Conocido entre los vecinos de San Sebastián de La Gomera como Antonio El Tunera, no quería sino estar todo el día en la herrería. Era una diminuta casa de tejado a cuatro aguas parcialmente derrumbado. Entre paredes negras por el humo del carbón caliente en la fragua y con el techo apuntalado para que no se le viniera encima, allí estaba él. Ocupado en algo y atendiendo clientes al mismo tiempo.
«Lo decía mi padre, “el herrero quiere más que llueva que los del campo”»
En 2004 seguía allí sentado, junto al yunque. Estaba con un encargo de varias empleitas para queso. «Antes llovía más.
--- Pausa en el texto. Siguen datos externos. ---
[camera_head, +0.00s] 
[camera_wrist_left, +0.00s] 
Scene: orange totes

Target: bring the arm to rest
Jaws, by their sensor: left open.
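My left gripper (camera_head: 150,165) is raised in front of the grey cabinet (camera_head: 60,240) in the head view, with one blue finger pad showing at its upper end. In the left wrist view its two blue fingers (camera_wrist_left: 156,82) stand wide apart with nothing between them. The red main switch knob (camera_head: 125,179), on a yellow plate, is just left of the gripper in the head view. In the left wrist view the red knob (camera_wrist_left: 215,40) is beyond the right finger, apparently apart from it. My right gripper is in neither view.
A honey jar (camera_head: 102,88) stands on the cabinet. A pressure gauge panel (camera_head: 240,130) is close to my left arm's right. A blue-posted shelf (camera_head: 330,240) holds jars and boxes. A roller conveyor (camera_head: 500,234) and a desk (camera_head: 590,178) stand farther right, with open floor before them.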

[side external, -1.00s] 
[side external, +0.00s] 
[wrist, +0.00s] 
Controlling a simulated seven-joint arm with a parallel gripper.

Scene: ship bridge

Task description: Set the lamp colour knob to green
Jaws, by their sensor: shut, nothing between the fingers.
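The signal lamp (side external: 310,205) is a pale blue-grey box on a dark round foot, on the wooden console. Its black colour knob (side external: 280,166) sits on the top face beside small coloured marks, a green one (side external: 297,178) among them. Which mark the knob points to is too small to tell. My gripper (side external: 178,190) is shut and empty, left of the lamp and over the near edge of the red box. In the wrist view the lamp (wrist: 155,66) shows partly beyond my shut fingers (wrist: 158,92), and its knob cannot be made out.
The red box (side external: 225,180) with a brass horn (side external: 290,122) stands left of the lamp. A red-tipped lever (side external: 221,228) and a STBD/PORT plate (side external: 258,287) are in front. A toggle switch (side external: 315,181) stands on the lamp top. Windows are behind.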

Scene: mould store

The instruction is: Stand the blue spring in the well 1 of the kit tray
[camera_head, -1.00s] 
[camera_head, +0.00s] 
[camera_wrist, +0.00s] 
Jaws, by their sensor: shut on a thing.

Una barranquera que había ahí [estaba] corriendo invierno y verano. Si llueve se pone contenta la gente del campo. Lo decía mi padre, “el herrero quiere más que llueva que los del campo”, porque se ponen contentos los agricultores y arreglan todo, azadas… Pero si no llueve estamos jodidos».
Hora del bocadillo ‘interruptus’
Su abuelo Antonio José Díaz fue quien puso la herrería donde la siguió trabajando su nieto El Tunera. «Siguió mi padre y ahora yo. Y cuando yo termine, adiós herrero», seguía diciendo con 75 años. Era ya media mañana cuando dejó por un rato las empleitas para desayunar un enorme bocadillo que traía de casa.
«Voy a comer un pizquito de pan que ya es hora», dijo antes de pegarle el primer bocado. En ese momento llega un cliente.
—¿Cuñas tiene? —pide el recién llegado, asomando la cabeza por la puerta y al ver que Antonio abandona su desayuno, añade— ¡No se apure!
Pero Antonio ya tiene las cuñas en la mano.
—¿Cuántas quiere, seis euros, siete euros?
—Mira, ¿regatones* para astias* tienes? —quiere saber también el comprador.
Antonio, contando cuñas, responde al concluir el recuento
—…Ocho, nueve, diez… ¿Para pastores? Hay unos para caminantes. Y para pastores, más grandes.
Antes de concluir la venta, viene una mujer preguntando por otra cosa.
—Mire, ¿no tiene milanitas hechas?
—Sí hay.
«Una mujer me dijo el otro día: “¡Ay que lo vamos a sentir cuando no esté, que ya no hay quien ponga una asita a un cacharro ni nada!”»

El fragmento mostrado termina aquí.